More than 71 cars started the 5000km four-day event but it was the second consecutive Safari Rally win for the 240kW TTE Celica cars, leading home 18 other competitors who survived the heavy rains and challenging muddy Kenyan roads that year. Kankkunen took the lead on the third leg and never looked back.
Another classic 1960s Toyota which is not well known in New Zealand is the Sport 800 coupe pictured here outside the entrance to the History Garage. Nicknamed “Yotahatchi” (Japanese short form for Toyota 8) the Sport 800 was powered by a 790cc two-cylinder boxer-engine fed by twin carburettors. It also had a lift-off roof panel (targa top) which could be stowed inside the boot. Kerb weight was 580kg thanks to the use of aluminium body panels as well as light steel in the unibody. More than 3000 Sport 800 cars were built between 1965 and 1969 by Toyota subcontractor Kanto Auto Works.

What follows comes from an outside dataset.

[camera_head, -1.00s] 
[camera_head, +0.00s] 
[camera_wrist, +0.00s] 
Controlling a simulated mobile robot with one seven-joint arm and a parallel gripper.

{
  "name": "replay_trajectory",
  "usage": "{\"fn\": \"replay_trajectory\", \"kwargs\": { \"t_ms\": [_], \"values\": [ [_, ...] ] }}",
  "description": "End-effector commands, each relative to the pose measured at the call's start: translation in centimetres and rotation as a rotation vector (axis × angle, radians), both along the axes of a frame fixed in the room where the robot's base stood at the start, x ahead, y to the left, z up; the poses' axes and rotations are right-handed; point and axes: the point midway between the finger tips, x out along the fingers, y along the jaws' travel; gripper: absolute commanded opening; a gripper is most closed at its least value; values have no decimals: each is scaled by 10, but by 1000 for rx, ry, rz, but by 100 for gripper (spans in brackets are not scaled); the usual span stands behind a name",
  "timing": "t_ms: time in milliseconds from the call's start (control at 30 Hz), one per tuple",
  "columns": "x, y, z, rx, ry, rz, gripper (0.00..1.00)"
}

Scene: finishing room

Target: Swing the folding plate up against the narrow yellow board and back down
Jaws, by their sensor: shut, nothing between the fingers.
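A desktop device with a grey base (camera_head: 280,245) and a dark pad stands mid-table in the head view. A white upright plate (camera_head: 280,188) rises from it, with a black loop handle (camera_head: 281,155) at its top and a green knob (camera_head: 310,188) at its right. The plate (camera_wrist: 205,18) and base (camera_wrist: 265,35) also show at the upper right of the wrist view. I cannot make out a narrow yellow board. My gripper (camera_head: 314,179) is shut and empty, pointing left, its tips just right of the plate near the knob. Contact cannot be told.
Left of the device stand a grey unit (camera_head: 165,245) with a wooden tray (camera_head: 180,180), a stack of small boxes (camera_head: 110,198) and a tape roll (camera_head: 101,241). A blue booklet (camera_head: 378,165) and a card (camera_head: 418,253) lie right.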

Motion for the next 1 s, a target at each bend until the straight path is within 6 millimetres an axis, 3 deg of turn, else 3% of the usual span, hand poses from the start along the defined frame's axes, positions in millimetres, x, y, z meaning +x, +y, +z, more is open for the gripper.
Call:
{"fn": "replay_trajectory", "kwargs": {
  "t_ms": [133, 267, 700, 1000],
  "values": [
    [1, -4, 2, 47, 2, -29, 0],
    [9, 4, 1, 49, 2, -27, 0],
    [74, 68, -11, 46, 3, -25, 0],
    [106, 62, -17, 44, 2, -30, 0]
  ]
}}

Tucked away in a corner was an instantly recognisable DeLorean DMC-12 coupe with its gullwing doors. More than 9000 cars were made in the Irish factory between 1981 and 1983 before production halted. But even more unusual than the DMC-12 is the Toyota 2000 GT, the brand first GT sports car which was a joint project with Yamaha that saw just 351 cars built between 1967 and 1970. All but two of the 2000 GT cars were fastbacks. Two roadster versions were built specially for the 1967 James Bond film, You Only Live Twice, so that six-foot-two Sean Connery could fit into the car.
This 1976 Lancer 1600 GSR is the oldest of the three Mitsubishi rally cars on display in the motorsport section of the History Garage. It made its debut in 1973 when Mitsubishi decided to put the Lancer 1600 GSR into international rallying by entering a number of cars in the eighth running of the Australian Southern Cross rally.
Astonishing everybody, the Lancers proved tough, durable and capable, sweeping home from first to fourth place. But the Lancer 1600 GSR’s most famous win was in 1974 at the five-day long East African Safari Rally. Through some arduous conditions the little Mitsubishi sedan bested seasoned entrants from Porsche, Lancia, Peugeot and Nissan.